When she reflects upon her role this coordinator thinks ‘organised chaos’, labour intensity and the variety of abilities and skills she requires to perform all aspects of the role. She sees the time spent with staff as important to develop and support them. As a specialist she feels professionally isolated and worries about the rigour of developing a unit on her own. More...

When I think about my role as unit coordinator I think ‘organised chaos’. I mean that the role is labour intensive and involves a variety of different abilities and skills so it covers everything from knowing the content through to delivering the material. I think about the administration, working with sessional staff, timetabling, ensuring equipment is ready for class and making sure appropriate rooms are ready for class. I can appreciate that my experience as unit coordinator in the performing arts may be different to that of others in different fields. For instance, we have specific space, rehearsal and equipment needs.

I began coordinating units at this university three years ago after working as a unit coordinator for a few years previously at another university. My understanding of unit coordination began earlier while working as a sessional and asking what others probably saw as ‘dumb questions’. At first I expected to receive some form of training and when I realised it wasn’t going to happen I started asking questions of my line manager or people in adjoining offices. There were many times I received no pre-warning about timetable request deadlines or deadlines for ordering textbooks and library requests. For much of the first two years I was in reaction mode until the fog cleared and I realised there is an annual sequence and predictable deadlines keep recurring.

Now that I am more familiar with the system I know how to organise most things for myself. I coordinate about seven units each year; teaching in three and delivering lectures in the others. Because I remember the difficulties of sessional work I try to help our sessional staff concentrate on their area of expertise so I look after much of the administration involving their classes. For example, I ensure duplicate sessions are timetabled on the same day for them, do the photocopying, locate recent texts and articles for them and generally monitor their classes’ progress. It is important that I know how students are progressing so I consolidate all marks and often attend the final performance sessions.

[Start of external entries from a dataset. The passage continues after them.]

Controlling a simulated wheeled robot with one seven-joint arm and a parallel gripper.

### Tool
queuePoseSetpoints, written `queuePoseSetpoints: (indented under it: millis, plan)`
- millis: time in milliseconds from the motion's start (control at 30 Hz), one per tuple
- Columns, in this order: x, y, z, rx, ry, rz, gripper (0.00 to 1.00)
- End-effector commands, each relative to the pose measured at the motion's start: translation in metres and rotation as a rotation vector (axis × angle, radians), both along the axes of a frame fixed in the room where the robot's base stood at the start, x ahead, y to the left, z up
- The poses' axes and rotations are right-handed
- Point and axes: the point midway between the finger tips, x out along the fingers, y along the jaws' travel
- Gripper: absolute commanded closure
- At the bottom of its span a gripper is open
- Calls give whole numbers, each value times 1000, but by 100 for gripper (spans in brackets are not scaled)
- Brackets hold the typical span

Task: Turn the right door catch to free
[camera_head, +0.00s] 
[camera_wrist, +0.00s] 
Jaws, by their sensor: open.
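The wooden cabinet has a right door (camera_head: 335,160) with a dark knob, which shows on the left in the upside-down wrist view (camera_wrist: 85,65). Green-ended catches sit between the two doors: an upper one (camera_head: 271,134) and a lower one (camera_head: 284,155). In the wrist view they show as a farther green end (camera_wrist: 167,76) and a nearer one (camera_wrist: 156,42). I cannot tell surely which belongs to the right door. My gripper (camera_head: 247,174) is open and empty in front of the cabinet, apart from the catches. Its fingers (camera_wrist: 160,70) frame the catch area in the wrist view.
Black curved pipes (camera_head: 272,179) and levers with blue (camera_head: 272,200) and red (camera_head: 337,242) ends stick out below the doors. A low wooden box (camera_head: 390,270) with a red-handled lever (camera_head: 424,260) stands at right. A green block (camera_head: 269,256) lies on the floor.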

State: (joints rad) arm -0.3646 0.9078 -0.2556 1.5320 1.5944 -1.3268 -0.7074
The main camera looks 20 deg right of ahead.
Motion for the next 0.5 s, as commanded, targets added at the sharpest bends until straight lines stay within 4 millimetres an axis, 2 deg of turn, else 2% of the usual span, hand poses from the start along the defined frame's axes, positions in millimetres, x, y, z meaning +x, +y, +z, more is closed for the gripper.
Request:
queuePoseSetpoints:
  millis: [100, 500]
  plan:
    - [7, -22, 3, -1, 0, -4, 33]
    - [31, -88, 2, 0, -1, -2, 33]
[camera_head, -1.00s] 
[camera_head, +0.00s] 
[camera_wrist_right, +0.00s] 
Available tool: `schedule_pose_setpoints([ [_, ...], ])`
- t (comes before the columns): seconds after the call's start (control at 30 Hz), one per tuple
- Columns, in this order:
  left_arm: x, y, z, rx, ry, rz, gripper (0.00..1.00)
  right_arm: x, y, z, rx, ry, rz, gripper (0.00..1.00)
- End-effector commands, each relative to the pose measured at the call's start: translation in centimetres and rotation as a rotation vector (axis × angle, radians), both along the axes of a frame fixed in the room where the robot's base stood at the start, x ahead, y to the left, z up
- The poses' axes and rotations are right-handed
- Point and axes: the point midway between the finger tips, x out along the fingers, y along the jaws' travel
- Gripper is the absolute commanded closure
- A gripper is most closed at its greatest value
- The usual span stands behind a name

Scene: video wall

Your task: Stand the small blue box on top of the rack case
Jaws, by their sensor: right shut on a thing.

Each semester I spend time with each sessional staff individually and during these informal, paid meetings I hear how the semester ran, listen to suggestions for improvement in content and delivery and show my support for their work.

I feel valued and supported by my line manager and my peers. Though, as the only full time performance studies lecturer, I sometimes wonder whether it is pedagogically sound that I select the unit content in isolation. On the one hand I can be creative and have fun deciding on material myself, but on the other hand I miss the collegial conversation and moderation possible with others. Where possible I collaborate with colleagues based in other state universities and attend drama conferences to keep my knowledge current.